The Vatican signed a few years before a concordate with the Italian Fascist Regime, and as we saw in past documents (please refer to the Emerald Mirror data for more info) the Regime had its own agenda as far as the occult was concerned.
And the Regime had also a very hard to handle Ally: 1933 is the year of the great opening towards Hitler's Germany, the first sign that Mussolini is falling under the spell of the German dictator.
Any well prepared Church member with eyes to see could have been able to predict, in the early '30s, the fact that the wind was changing: in a few years, the Spanish Civil War (1936) would show that a priest's habit is not a guarantee of immunity.
One man probably did it.
If the Order of St. Jerome shuts down definitively in 1933, then it shuts down under pope Pius XI.
This marks an uncanny abundance of Piuses in the Order's history, as already Pius V, VII and IX have been mentioned in these documents and played, in one way or the other, their part in the history of the Order.
Pope Pius XI was born Ambrogio Damiano Achille Ratti, in Desio, in the Lombardic Alps, in 1857, a man of humble origins.
holding
a Law degree and one in Philosophy
member
of the Saint Thomas Aquinas Academy (Dominicans)
former
teacher
researcher
(1907) and then director of the Ambrosian Library (the Catholic Library of
Milan), and deputy-director of the Vatican Library
the
man that opens the Ambrosian Library to extramural researchers and
orders
the re-cataloguing of the major religious libraries in Northern Italy
Vatican
man in the Poland-Russia face-off of 1919
as
bishop of Milan founds there a Catholic University
And as a hobby, he goes mountaneering in the Alps, exploring many previously unmapped areas and opening a few ways that still carry his name.
By comparison with data available somewhere else in this archive, Cardinal Ratti is clearly a St. Jerome man.
Head-hunted when he joined the Academy, probably, his curriculum of researches, travels and "adventuring" fits perfectly and makes perfect sense if we see him as a Pilgrim, probably one of the last generation of the Order's "cowboy" period; one of the men that are working to collect and save all that can be found before the order goes to ground.
As a pope, he is the right man, in the right place, at the right moment.

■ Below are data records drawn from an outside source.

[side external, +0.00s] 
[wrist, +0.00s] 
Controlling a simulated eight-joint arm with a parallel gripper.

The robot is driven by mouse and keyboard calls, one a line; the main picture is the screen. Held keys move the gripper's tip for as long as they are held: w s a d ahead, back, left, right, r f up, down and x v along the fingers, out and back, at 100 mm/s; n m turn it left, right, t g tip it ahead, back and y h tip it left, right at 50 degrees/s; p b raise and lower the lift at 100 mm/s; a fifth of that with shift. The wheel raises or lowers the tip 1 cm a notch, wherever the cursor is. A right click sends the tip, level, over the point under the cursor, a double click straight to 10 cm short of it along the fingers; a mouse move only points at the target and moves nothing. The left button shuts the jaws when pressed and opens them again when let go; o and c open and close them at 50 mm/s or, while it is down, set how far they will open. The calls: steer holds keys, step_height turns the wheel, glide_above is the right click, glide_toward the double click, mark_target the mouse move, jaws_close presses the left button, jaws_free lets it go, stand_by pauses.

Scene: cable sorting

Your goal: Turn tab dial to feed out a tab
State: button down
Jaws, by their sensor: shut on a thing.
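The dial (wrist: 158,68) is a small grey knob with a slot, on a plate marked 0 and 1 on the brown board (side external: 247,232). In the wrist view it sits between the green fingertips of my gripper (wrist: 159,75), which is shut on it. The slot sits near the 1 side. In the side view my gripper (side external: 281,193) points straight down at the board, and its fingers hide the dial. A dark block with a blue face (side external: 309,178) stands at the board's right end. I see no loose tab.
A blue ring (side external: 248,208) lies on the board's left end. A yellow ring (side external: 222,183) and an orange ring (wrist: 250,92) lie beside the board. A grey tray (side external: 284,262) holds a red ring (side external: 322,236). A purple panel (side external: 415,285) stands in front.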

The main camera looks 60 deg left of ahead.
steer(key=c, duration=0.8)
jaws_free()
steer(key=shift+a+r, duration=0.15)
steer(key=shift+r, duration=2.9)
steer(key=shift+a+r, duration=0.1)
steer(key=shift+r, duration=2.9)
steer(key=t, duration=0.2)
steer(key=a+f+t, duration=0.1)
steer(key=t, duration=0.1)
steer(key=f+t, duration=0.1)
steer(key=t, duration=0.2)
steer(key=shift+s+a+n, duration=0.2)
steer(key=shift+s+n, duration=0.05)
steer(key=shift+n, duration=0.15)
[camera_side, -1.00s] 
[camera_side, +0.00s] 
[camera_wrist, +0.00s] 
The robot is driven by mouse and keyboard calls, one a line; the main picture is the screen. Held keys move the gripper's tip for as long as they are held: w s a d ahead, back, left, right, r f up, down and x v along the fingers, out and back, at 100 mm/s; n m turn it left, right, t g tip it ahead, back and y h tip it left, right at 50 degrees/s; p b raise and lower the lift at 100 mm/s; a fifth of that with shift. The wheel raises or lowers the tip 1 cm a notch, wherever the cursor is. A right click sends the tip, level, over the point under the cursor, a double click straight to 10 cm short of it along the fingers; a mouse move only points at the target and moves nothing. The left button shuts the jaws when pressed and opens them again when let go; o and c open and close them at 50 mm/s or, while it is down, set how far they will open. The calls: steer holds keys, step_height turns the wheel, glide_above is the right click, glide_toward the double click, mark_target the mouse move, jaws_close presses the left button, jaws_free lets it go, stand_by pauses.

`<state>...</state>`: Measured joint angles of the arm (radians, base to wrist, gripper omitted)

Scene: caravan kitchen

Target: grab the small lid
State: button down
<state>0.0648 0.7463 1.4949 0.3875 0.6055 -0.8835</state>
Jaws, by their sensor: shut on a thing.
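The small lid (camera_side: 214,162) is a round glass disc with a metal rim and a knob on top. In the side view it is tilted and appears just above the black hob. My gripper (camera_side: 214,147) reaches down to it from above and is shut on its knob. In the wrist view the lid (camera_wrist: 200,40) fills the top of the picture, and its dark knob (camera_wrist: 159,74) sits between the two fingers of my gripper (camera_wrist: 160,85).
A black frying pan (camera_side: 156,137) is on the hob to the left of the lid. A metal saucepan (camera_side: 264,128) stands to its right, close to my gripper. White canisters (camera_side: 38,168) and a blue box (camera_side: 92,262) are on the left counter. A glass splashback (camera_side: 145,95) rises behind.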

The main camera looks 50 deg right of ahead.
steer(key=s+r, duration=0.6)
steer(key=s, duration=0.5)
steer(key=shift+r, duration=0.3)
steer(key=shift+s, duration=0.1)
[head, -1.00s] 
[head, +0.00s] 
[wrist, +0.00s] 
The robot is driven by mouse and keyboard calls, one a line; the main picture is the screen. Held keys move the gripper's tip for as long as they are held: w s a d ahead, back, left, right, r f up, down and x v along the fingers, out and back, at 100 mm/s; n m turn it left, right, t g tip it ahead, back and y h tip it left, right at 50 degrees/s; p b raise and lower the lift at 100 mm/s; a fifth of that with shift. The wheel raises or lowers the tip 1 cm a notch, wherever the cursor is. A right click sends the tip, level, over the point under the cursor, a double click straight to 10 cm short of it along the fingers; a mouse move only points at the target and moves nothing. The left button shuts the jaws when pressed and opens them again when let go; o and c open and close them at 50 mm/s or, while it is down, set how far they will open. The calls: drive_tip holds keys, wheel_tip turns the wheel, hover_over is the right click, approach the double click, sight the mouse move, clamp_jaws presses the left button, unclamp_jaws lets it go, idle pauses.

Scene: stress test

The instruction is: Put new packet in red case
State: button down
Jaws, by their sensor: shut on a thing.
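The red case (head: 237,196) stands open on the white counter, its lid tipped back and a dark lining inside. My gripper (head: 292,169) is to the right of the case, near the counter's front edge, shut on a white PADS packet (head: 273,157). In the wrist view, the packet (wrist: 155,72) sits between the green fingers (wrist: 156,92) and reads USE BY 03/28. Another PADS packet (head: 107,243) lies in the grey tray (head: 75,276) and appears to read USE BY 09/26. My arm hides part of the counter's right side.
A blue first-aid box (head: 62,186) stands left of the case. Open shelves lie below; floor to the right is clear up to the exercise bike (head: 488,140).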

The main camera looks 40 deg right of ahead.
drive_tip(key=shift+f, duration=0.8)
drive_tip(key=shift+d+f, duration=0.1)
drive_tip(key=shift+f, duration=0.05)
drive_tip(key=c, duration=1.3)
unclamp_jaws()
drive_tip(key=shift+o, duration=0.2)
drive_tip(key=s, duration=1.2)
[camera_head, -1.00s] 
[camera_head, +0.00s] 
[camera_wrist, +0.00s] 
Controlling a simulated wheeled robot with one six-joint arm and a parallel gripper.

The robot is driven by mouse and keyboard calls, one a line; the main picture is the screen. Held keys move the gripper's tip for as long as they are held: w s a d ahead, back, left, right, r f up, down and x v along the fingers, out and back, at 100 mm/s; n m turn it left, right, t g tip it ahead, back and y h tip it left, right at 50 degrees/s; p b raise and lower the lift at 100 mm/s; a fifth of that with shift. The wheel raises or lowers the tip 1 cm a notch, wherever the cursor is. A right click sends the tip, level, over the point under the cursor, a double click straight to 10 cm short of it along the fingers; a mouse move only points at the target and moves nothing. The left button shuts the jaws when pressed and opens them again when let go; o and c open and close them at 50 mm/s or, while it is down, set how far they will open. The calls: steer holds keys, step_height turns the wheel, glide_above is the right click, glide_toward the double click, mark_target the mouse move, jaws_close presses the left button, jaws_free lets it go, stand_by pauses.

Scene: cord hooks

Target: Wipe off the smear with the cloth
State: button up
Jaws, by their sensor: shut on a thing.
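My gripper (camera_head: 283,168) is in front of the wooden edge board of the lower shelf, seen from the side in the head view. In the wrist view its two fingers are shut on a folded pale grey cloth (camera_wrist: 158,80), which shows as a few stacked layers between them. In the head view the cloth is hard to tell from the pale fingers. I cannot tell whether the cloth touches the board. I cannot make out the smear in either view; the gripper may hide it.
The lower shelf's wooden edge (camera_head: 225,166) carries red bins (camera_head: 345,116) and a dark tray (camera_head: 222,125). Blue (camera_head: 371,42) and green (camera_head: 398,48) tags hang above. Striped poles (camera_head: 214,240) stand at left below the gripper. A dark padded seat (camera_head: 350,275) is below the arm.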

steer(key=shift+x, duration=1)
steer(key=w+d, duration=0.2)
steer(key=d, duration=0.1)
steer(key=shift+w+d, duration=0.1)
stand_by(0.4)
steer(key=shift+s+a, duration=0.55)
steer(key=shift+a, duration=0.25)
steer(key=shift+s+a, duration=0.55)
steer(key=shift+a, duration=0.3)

Historically, Pius XI disbanded a number of religious groups for no apparent reasons. It is today an accepted fact that he disbanded the Azione Cattolica (a politically-active lay movement) to save its members from the attacks (=phisical violence, arrest) of the Fascists.
The same he probably did with the Order, enforcing the Pius IX act, to keep them out of harms way as best as he could while they quietly disappeared.
Remember, the order had been working in this sense the last few decades - they were ready, and only needed a man in a high place to cover up their tracks.
At the same time, he still helped building and reinforcing the new, clandestine Order - he increased the funding of catholic research institutes, he promoted the missionary movement, creating missions in Africa, Asia, South America - the largest missionary expansion in the Church's history - and including the veterans of the Benedectine order in the initiative.
Everything fits perfectly.
The question of how much the Vatican knows today is still open, though.
It's pretty sure that if really Pius XI was part of the conspiracy, the tracks leading to St. Jerome from the Curch's side are a minimum and covered real well.
On the other hand, the Order has to have someone pretty high up in the power structure to operate at best.
What if each pontifex is informed of the Order's existance as he gets the job, all part of a big fat folder including details on the Third Secret of Fatima and about that monastery in Washington State that Tom Robbins wrote about?
The Order is supposedly commanded by a monk living somewhere in an Alpine monastery. If we use St. Michael here in the Susa Valley, the guy's probably a Dominican or a Rosminian.
Both orders are perfect for the job - both rules are based on hard work and study, both orders share a history of library building and preservations (Dominicans) and teaching (Rosminians).